I discovered and downloaded a shit-ton of music in the Napster era. In fact, most of my initial encounters with black metal occurred in that epoch. I burned through Darkthrone, Emperor, Mayhem, and various other proponents of the second wave; I was completely unimpressed. Black metal, as I understood it at the time, held very little appeal to me.
In junior year of college (1999) I was somehow convinced, along with a group of my friends, to take a spring break trip to South Padre Island in Texas. This, of course, was an awful, awful decision. Just before the trip, I came across a promo copy of Emperor’s IX Equilibrium on Napster, which I burned to CD for listening on ye olde Discman.
South Padre Island was, in fact, hell on earth. I’ll spare the wretched details, but I’ve never been so fully out of my element as in that putrid spring break paradise. The hilarious highlight of the trip, in my memory, was seeing Vanilla Ice perform “metal” versions of his tired hip-hop “classics.”

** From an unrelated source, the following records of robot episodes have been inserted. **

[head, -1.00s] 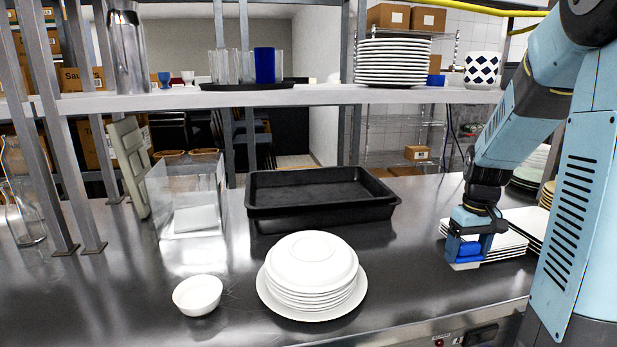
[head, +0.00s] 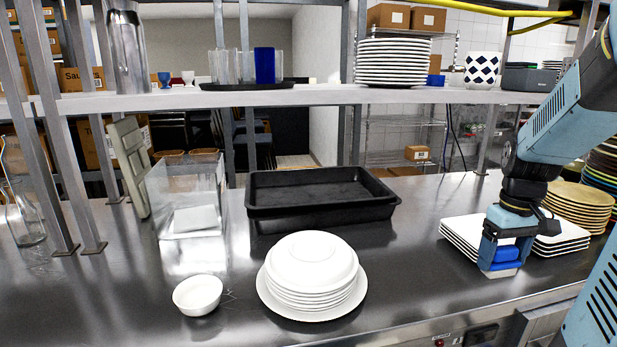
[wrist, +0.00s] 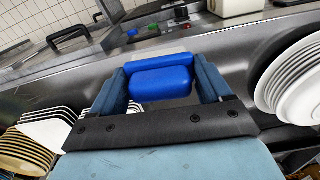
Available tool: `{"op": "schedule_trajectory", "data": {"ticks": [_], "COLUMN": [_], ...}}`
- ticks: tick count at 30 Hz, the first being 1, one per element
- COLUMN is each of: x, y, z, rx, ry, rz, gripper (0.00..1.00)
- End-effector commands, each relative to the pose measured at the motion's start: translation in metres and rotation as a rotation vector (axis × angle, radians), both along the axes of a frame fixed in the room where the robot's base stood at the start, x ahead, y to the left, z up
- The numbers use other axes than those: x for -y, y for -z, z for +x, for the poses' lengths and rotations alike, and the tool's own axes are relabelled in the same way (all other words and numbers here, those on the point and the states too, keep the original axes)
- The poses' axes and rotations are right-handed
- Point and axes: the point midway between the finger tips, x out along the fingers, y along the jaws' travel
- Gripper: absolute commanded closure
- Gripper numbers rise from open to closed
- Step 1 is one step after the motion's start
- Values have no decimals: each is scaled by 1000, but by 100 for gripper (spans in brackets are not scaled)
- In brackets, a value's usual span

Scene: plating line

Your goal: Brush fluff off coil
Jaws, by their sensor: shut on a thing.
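My gripper (head: 503,250) is shut on a blue brush (head: 507,254) with a pale, whitish strip along its lower edge. It holds the brush low over the right part of the counter, just in front of the white square plates. In the wrist view the brush's blue handle (wrist: 161,84) sits between the two fingers, with the pale strip beyond it. I cannot make out a coil in either view. Thin lines show on the counter just right of the small white bowl (head: 198,294); I cannot tell what they are.
A stack of white round plates (head: 312,270) stands at the front middle. White square plates (head: 461,231) and tan plates (head: 579,203) are at the right. A black tray (head: 320,217) and a clear container (head: 160,200) stand behind. The counter between the round plates and my gripper is clear.

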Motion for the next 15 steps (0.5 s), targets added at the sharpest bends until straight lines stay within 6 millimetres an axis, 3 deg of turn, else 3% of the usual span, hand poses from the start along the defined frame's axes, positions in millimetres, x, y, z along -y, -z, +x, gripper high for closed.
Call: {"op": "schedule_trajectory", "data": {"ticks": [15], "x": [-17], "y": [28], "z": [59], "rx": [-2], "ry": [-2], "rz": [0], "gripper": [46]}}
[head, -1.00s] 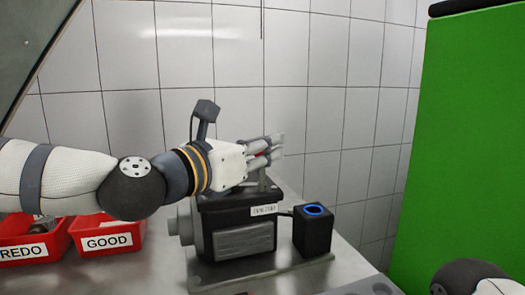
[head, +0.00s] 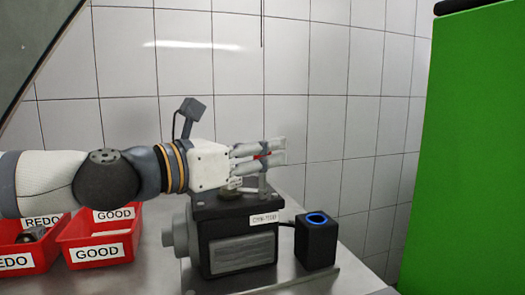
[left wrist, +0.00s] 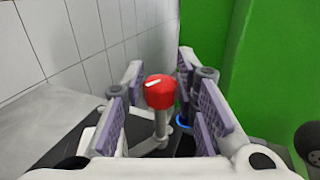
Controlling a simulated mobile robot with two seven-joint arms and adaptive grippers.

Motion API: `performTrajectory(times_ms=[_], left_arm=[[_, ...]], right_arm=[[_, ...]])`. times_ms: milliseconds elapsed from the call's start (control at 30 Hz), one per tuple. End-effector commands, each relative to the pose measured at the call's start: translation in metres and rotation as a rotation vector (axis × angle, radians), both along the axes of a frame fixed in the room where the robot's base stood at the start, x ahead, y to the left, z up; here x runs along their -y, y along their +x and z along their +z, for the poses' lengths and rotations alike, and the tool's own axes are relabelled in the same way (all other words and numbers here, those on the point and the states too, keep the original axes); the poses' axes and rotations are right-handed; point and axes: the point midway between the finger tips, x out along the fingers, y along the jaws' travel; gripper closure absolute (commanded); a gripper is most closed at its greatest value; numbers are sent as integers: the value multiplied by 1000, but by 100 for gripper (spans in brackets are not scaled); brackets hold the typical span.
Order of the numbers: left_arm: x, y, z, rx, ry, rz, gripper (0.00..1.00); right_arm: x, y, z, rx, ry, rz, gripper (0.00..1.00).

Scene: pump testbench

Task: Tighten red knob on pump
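The red knob (left wrist: 160,92) is a faceted cap with a white mark on top of a grey post, seen in the left wrist view. In the head view only a bit of its red (head: 263,156) shows between my fingers. The pump (head: 238,235) is a dark box with a grey finned side, standing on the metal bench. My left gripper (head: 272,152) reaches in from the left above it. Its purple-padded fingers (left wrist: 160,112) stand on both sides of the knob, with visible gaps, so it is open around the knob. My right gripper is not in view.
A black box with a blue ring (head: 316,240) stands right of the pump, joined by a cable. Red bins labelled GOOD (head: 98,252) and REDO (head: 20,262) sit at the left. A tiled wall is behind, and a green panel (head: 465,150) rises at the right.

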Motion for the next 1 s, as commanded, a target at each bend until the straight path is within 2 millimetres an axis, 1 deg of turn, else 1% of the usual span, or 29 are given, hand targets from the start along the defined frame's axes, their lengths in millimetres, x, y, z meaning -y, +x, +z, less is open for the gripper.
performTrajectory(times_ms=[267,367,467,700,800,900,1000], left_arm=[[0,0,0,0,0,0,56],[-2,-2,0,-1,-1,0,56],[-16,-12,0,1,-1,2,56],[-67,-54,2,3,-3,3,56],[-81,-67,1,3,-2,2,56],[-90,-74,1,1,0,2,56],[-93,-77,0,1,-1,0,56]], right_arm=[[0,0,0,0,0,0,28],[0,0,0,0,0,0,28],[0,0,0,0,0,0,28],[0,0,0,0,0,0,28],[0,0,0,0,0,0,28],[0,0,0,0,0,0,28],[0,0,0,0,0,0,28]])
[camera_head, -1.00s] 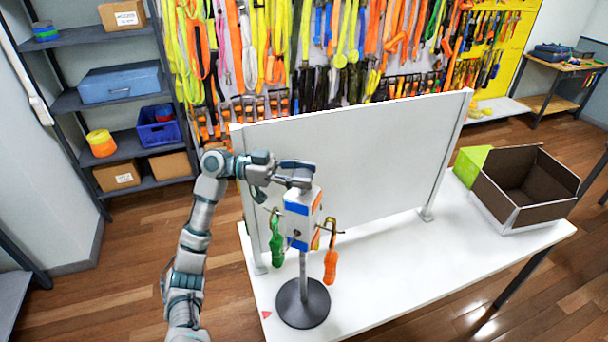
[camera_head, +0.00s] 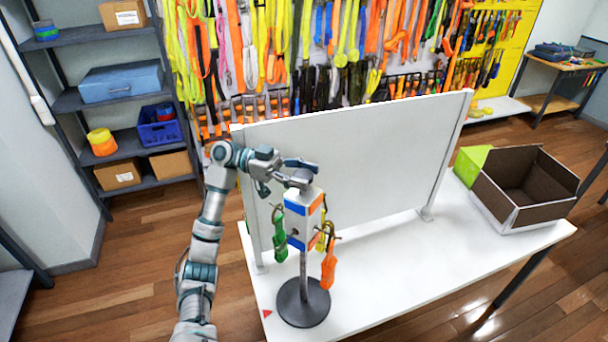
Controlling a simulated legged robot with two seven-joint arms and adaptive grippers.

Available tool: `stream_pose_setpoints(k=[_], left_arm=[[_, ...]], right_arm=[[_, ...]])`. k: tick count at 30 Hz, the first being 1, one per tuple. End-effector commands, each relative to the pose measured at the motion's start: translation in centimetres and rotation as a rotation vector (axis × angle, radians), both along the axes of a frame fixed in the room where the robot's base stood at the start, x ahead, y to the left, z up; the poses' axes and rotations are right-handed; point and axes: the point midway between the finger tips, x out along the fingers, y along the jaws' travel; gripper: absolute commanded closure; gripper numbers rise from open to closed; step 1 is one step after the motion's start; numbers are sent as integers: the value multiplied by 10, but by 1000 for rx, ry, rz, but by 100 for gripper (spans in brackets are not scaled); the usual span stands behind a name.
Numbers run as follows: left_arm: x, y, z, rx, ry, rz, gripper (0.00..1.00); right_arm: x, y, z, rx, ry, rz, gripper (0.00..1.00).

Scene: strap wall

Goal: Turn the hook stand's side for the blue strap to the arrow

The worst part of the week in South Padre was the incessant cacophony, at all hours of the day and night. I fought noise with noise and became very close friends with my headphones. IX Equilibrium was the key brick in my wall of sound; I recall falling asleep to it almost every night.
I was very fond of IX Equilibrium; it was the first time that a second wave band had truly appealed to me (although Emperor was already straying mightily from black metal orthodoxy). The riffs, melodies, and production finally felt like they could stand up to the imperial bombast of the omnipresent keys. Ihsahn’s clean vocals, in particular, struck a chord in my metal psyche. I still love the shit out of “An Elegy of Icaros.”
Despite my appreciation of the album, I never ended up buying a physical copy. Prometheus is the sole Emperor album on my CD rack. Throughout the years, I’ve tried repeatedly to stoke an interest in the band’s early, universally lauded work. It’s never stuck.
I recently picked up the band’s discography on Bandcamp, forcing myself to try to grasp the appeal of In the Nightside Eclipse and Anthems to the Welkin at Dusk. I can understand their allure, but my ears keep coming back to IX Equilibrium. I blaspheme, I know. But if I cared, I wouldn't be writing this.
I think I also listened to IX equilibium more than than to the other Emperor's albums, altough I also love the others.